İnci kefalinin korunması ve ekonomik değerinin ortaya çıkarılması konusunda belki ilk harekete geçen ve büyük terler döken Prof. Dr. Mustafa Sarı’dır ama şimdi Van YYÜ Su Ürünleri Fakültesi Dr. Öğr. Üyesi Mustafa Akkuş da, balığın korunması için gecesini gündüzüne katıyor.
Dr. Öğr.
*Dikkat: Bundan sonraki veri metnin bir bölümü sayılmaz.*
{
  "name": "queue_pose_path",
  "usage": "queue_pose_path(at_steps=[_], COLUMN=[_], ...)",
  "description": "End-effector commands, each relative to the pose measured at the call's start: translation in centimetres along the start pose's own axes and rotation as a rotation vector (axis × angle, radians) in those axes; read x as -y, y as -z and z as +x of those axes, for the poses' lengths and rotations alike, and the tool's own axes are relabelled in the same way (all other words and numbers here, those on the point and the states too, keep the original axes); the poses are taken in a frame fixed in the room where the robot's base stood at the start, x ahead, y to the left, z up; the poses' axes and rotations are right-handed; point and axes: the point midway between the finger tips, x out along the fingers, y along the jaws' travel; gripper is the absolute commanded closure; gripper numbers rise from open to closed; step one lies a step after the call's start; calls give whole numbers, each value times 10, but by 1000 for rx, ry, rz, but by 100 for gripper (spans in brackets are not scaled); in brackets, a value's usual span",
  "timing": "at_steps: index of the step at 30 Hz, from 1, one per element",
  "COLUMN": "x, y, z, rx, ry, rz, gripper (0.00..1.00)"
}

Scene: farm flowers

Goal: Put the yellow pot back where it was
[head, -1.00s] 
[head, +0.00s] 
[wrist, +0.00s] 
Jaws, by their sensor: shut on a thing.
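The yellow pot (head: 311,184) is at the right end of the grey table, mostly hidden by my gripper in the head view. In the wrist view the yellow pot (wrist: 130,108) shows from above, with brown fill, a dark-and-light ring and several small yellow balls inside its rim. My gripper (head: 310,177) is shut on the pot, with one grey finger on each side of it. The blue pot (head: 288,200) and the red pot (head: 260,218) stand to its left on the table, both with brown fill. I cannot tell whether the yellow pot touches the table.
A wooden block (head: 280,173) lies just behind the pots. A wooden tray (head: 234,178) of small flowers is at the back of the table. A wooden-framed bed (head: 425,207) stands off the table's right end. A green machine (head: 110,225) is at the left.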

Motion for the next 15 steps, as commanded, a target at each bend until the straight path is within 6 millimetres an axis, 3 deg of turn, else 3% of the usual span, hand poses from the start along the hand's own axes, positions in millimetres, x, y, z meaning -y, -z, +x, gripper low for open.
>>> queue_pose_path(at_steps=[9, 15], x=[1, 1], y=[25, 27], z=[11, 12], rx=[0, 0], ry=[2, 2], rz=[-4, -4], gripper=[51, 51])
Üyesi Mustafa Akkuş hoca da, bu kaz çiftliği için ciddi çabalar içinde şu an, Erciş’teki durumla ilgili yetkililerle görüşmeler yaptı, çözüm üzerinde oldukça yoğun çalışmaları var, bu çabanın sonuç alıcılığı konusunda ümitvar kendisi.
Van Gölünden ekmek kazanan herkesin dileği de eminim o yöndedir, bir an önce bu kaz çiftliği sorununun çözümü her açıdan faydalı olacaktır.
Bazı yetkililerin dere ile çiftlik arasına tel örgü çekme gibi bir düşüncesi var, o da olabilir, ama balık yiyen canlıların bir şekilde üreme döneminde dere kenarlarından uzak tutulması konusu çok önemlidir.
Bu sadece Balık Bendi için de geçerli değildir, varsa eğer balık göçünün gerçekleştiği diğer dere boylarında benzer hayvan yetiştiriciliği, buna karşı da önlem almak ve vatandaşı uyarmak gerekiyor.
Yani şöyle bir sonuç elde etmiş olamayalım tüm bu gayretlerden sonra; insan uzak durusun ama kazlar avlasa da sorun değil!